MR: And when those themes pop up, we're not trying to answer any of those questions. It's almost like we're trying to say, "Hey, its all these." But that would be like the least they would want to talk about.
Another big motif, especially in the first two hours, really discusses the idea of getting away from "labels" and "preconceptions" about what jazz is or is not.
MR: You know, we've gone through so many time periods where people debated this or that: there were the "Young Lions," the whole "neo-conservative" thing in the '80s and there are all sorts of labels that have been put on it over time. I think jazz has suffered from [having] way too many labels, and the jazz world, at times, has been its own worst enemy.

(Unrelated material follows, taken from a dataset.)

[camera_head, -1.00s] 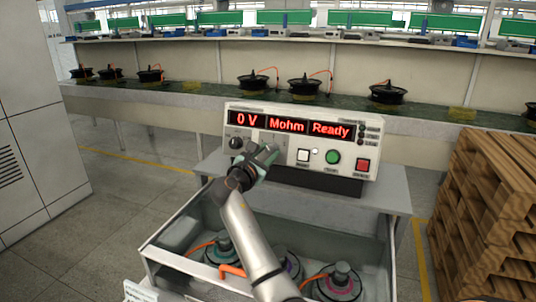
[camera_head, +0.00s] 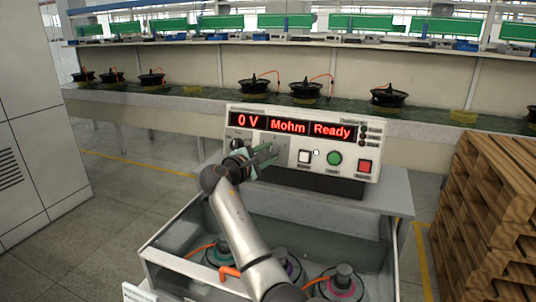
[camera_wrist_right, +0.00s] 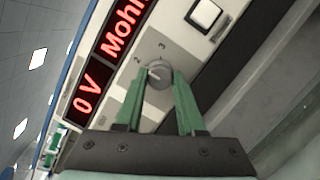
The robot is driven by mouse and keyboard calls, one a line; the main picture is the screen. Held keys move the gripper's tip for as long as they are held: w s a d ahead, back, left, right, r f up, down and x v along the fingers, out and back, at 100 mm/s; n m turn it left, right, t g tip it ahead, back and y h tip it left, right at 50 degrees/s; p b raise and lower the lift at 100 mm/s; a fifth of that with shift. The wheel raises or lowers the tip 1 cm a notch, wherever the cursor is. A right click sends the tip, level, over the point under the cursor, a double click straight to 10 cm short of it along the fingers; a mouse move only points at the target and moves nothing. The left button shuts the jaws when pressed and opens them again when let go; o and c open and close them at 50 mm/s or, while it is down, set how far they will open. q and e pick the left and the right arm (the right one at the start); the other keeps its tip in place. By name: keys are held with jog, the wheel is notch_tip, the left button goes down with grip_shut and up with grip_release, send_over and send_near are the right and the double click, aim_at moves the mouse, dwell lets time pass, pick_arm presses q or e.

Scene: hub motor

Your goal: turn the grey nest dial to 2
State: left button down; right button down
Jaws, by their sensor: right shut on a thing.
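The grey nest dial (camera_wrist_right: 159,73) is a round knob on the front panel of the tester (camera_head: 290,152). In the right wrist view it sits between the tips of my right gripper's green fingers (camera_wrist_right: 160,80), which are shut on it. Printed numbers 2 and 3 show beside the dial. A pale mark on its face seems to point towards the 2, but it is small. In the head view my right gripper (camera_head: 272,153) reaches the panel from the left and covers the dial. My left gripper is in neither view.
A black knob (camera_head: 237,144) sits left of my gripper. White (camera_head: 304,157), green (camera_head: 334,158) and red (camera_head: 364,166) buttons lie to its right. The display reads 0 V, Mohm, Ready. An open bin (camera_head: 370,230) with motors stands in front; wooden pallets (camera_head: 490,200) stand right.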

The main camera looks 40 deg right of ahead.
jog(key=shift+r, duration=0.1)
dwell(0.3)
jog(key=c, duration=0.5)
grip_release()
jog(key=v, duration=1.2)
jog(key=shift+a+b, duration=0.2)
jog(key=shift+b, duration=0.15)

Nicholas Payton had said it best that there are so many labels; in episode one he said there's black, white, you, me, rock, pop -- everything's categorized for us. Which is reflected in jazz, because jazz is sometimes so divided and there's sometimes so many little different turns to what type of jazz this is and that. He said to me that's quite opposite of what it really is. I feel it's kind of hurt jazz.
More than anything, [the documentary is about] how these guys use the art of improvisation -- that's really more where the heart of what you want to call jazz is for all these guys: the way that they improvise. And they improvise with each other, or they write composition, it's the way they approach the music. And of course Wynton will always have a different view than a Brian Haas of Jacob Fred Jazz Odyssey; that will always be. And that's fine.
We just wanted to really go in with no expectations of trying to push any agenda other than check out this great music and let the musicians speak for themselves and really not try to put any words in their mouth.